▶ _WORK TO COMPLETE_: Repeat the data verbatim.

▶ _Robot control records_:
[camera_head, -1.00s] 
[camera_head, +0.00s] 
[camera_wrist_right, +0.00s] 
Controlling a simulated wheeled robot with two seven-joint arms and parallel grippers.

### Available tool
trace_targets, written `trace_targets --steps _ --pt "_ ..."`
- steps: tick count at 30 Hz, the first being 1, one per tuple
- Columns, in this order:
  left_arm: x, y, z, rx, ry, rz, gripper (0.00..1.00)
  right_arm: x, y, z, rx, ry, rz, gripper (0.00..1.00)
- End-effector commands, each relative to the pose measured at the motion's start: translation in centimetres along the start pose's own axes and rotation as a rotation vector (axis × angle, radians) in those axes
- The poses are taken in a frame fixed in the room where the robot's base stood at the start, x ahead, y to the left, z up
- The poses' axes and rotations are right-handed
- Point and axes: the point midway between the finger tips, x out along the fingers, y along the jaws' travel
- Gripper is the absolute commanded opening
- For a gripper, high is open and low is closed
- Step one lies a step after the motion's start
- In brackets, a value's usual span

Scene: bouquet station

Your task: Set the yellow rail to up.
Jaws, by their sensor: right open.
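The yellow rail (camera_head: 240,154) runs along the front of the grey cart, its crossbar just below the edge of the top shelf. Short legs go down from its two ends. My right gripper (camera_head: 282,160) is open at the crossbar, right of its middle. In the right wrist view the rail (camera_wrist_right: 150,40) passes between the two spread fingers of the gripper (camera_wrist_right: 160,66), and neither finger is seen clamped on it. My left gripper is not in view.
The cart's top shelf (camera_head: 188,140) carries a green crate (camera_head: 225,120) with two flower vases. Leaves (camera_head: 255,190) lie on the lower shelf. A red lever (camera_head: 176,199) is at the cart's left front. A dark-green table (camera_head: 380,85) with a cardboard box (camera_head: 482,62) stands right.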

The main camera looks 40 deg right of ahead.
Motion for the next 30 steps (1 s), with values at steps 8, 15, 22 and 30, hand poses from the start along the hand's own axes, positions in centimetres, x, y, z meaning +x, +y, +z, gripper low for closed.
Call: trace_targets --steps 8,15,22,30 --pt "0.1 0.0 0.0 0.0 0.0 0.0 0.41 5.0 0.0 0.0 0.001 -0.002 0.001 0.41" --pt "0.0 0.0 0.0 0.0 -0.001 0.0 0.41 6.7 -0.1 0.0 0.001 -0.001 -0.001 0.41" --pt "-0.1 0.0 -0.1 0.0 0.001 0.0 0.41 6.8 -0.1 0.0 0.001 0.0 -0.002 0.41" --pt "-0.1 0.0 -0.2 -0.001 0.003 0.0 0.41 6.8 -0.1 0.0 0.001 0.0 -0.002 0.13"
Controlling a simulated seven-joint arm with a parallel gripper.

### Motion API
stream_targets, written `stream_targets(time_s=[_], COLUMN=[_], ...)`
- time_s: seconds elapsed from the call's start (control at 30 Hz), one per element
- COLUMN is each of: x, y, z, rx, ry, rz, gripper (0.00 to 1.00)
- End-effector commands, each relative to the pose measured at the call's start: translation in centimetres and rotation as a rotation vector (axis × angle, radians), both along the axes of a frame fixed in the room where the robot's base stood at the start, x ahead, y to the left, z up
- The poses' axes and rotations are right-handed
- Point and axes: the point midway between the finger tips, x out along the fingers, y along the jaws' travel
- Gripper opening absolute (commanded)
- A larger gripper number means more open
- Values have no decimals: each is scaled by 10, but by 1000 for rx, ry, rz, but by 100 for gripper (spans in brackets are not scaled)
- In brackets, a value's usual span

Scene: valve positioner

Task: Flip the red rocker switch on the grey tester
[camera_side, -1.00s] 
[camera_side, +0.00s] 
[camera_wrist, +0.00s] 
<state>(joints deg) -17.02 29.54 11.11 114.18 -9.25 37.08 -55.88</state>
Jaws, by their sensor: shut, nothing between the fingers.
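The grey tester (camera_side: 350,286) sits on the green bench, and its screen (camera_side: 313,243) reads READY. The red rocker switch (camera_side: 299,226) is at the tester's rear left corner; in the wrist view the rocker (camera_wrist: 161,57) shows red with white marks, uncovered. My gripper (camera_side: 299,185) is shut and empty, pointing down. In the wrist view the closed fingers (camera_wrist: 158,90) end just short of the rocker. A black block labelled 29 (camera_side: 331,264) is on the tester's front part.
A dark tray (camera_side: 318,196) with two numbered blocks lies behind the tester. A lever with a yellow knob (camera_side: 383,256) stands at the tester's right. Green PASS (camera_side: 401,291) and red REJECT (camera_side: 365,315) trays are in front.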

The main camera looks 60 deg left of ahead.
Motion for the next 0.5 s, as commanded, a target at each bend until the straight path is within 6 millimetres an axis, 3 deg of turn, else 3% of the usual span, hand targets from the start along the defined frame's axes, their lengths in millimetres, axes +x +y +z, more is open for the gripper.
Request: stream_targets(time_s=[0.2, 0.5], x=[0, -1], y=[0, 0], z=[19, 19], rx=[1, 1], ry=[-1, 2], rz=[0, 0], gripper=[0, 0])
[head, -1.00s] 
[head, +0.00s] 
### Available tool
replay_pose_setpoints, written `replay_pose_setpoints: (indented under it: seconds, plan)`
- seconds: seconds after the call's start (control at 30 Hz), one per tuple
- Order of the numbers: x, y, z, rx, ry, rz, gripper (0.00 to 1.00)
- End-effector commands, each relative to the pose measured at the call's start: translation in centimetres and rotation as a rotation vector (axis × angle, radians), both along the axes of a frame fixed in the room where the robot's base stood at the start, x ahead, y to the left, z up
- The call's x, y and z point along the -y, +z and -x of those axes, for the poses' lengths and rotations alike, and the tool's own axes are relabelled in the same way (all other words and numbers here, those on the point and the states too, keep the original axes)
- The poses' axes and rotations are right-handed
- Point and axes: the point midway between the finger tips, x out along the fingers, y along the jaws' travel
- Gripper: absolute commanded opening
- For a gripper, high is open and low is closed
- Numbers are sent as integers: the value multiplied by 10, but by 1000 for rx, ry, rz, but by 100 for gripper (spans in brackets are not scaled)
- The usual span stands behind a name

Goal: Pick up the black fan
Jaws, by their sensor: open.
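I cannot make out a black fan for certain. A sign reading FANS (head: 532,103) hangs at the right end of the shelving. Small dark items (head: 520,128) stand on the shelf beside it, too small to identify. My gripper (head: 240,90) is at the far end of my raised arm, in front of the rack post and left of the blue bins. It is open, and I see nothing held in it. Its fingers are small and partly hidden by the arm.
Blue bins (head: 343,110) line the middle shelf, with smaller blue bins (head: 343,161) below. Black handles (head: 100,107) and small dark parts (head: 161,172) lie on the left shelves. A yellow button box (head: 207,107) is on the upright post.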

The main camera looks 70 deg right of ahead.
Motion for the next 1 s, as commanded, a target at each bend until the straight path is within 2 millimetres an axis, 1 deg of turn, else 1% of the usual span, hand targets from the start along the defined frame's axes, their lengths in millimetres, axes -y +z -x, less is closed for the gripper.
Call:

▶ _SOLUTION TO THE EXERCISE_:
[camera_head, -1.00s] 
[camera_head, +0.00s] 
[camera_wrist_right, +0.00s] 
Controlling a simulated wheeled robot with two seven-joint arms and parallel grippers.

### Available tool
trace_targets, written `trace_targets --steps _ --pt "_ ..."`
- steps: tick count at 30 Hz, the first being 1, one per tuple
- Columns, in this order:
  left_arm: x, y, z, rx, ry, rz, gripper (0.00..1.00)
  right_arm: x, y, z, rx, ry, rz, gripper (0.00..1.00)
- End-effector commands, each relative to the pose measured at the motion's start: translation in centimetres along the start pose's own axes and rotation as a rotation vector (axis × angle, radians) in those axes
- The poses are taken in a frame fixed in the room where the robot's base stood at the start, x ahead, y to the left, z up
- The poses' axes and rotations are right-handed
- Point and axes: the point midway between the finger tips, x out along the fingers, y along the jaws' travel
- Gripper is the absolute commanded opening
- For a gripper, high is open and low is closed
- Step one lies a step after the motion's start
- In brackets, a value's usual span

Scene: bouquet station

Your task: Set the yellow rail to up.
Jaws, by their sensor: right open.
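The yellow rail (camera_head: 240,154) runs along the front of the grey cart, its crossbar just below the edge of the top shelf. Short legs go down from its two ends. My right gripper (camera_head: 282,160) is open at the crossbar, right of its middle. In the right wrist view the rail (camera_wrist_right: 150,40) passes between the two spread fingers of the gripper (camera_wrist_right: 160,66), and neither finger is seen clamped on it. My left gripper is not in view.
The cart's top shelf (camera_head: 188,140) carries a green crate (camera_head: 225,120) with two flower vases. Leaves (camera_head: 255,190) lie on the lower shelf. A red lever (camera_head: 176,199) is at the cart's left front. A dark-green table (camera_head: 380,85) with a cardboard box (camera_head: 482,62) stands right.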

The main camera looks 40 deg right of ahead.
Motion for the next 30 steps (1 s), with values at steps 8, 15, 22 and 30, hand poses from the start along the hand's own axes, positions in centimetres, x, y, z meaning +x, +y, +z, gripper low for closed.
Call: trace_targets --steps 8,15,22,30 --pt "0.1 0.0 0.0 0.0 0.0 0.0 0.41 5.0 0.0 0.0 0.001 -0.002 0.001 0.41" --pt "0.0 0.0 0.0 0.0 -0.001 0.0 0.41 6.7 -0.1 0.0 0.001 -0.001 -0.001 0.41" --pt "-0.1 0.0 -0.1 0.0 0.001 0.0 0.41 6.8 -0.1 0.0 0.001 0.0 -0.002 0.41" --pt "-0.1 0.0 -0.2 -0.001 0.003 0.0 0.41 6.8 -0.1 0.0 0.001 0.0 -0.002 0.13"
Controlling a simulated seven-joint arm with a parallel gripper.

### Motion API
stream_targets, written `stream_targets(time_s=[_], COLUMN=[_], ...)`
- time_s: seconds elapsed from the call's start (control at 30 Hz), one per element
- COLUMN is each of: x, y, z, rx, ry, rz, gripper (0.00 to 1.00)
- End-effector commands, each relative to the pose measured at the call's start: translation in centimetres and rotation as a rotation vector (axis × angle, radians), both along the axes of a frame fixed in the room where the robot's base stood at the start, x ahead, y to the left, z up
- The poses' axes and rotations are right-handed
- Point and axes: the point midway between the finger tips, x out along the fingers, y along the jaws' travel
- Gripper opening absolute (commanded)
- A larger gripper number means more open
- Values have no decimals: each is scaled by 10, but by 1000 for rx, ry, rz, but by 100 for gripper (spans in brackets are not scaled)
- In brackets, a value's usual span

Scene: valve positioner

Task: Flip the red rocker switch on the grey tester
[camera_side, -1.00s] 
[camera_side, +0.00s] 
[camera_wrist, +0.00s] 
<state>(joints deg) -17.02 29.54 11.11 114.18 -9.25 37.08 -55.88</state>
Jaws, by their sensor: shut, nothing between the fingers.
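The grey tester (camera_side: 350,286) sits on the green bench, and its screen (camera_side: 313,243) reads READY. The red rocker switch (camera_side: 299,226) is at the tester's rear left corner; in the wrist view the rocker (camera_wrist: 161,57) shows red with white marks, uncovered. My gripper (camera_side: 299,185) is shut and empty, pointing down. In the wrist view the closed fingers (camera_wrist: 158,90) end just short of the rocker. A black block labelled 29 (camera_side: 331,264) is on the tester's front part.
A dark tray (camera_side: 318,196) with two numbered blocks lies behind the tester. A lever with a yellow knob (camera_side: 383,256) stands at the tester's right. Green PASS (camera_side: 401,291) and red REJECT (camera_side: 365,315) trays are in front.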

The main camera looks 60 deg left of ahead.
Motion for the next 0.5 s, as commanded, a target at each bend until the straight path is within 6 millimetres an axis, 3 deg of turn, else 3% of the usual span, hand targets from the start along the defined frame's axes, their lengths in millimetres, axes +x +y +z, more is open for the gripper.
Request: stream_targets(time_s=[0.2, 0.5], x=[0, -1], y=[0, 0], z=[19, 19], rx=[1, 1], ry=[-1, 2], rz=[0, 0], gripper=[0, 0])
[head, -1.00s] 
[head, +0.00s] 
### Available tool
replay_pose_setpoints, written `replay_pose_setpoints: (indented under it: seconds, plan)`
- seconds: seconds after the call's start (control at 30 Hz), one per tuple
- Order of the numbers: x, y, z, rx, ry, rz, gripper (0.00 to 1.00)
- End-effector commands, each relative to the pose measured at the call's start: translation in centimetres and rotation as a rotation vector (axis × angle, radians), both along the axes of a frame fixed in the room where the robot's base stood at the start, x ahead, y to the left, z up
- The call's x, y and z point along the -y, +z and -x of those axes, for the poses' lengths and rotations alike, and the tool's own axes are relabelled in the same way (all other words and numbers here, those on the point and the states too, keep the original axes)
- The poses' axes and rotations are right-handed
- Point and axes: the point midway between the finger tips, x out along the fingers, y along the jaws' travel
- Gripper: absolute commanded opening
- For a gripper, high is open and low is closed
- Numbers are sent as integers: the value multiplied by 10, but by 1000 for rx, ry, rz, but by 100 for gripper (spans in brackets are not scaled)
- The usual span stands behind a name

Goal: Pick up the black fan
Jaws, by their sensor: open.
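I cannot make out a black fan for certain. A sign reading FANS (head: 532,103) hangs at the right end of the shelving. Small dark items (head: 520,128) stand on the shelf beside it, too small to identify. My gripper (head: 240,90) is at the far end of my raised arm, in front of the rack post and left of the blue bins. It is open, and I see nothing held in it. Its fingers are small and partly hidden by the arm.
Blue bins (head: 343,110) line the middle shelf, with smaller blue bins (head: 343,161) below. Black handles (head: 100,107) and small dark parts (head: 161,172) lie on the left shelves. A yellow button box (head: 207,107) is on the upright post.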

The main camera looks 70 deg right of ahead.
Motion for the next 1 s, as commanded, a target at each bend until the straight path is within 2 millimetres an axis, 1 deg of turn, else 1% of the usual span, hand targets from the start along the defined frame's axes, their lengths in millimetres, axes -y +z -x, less is closed for the gripper.
Call:

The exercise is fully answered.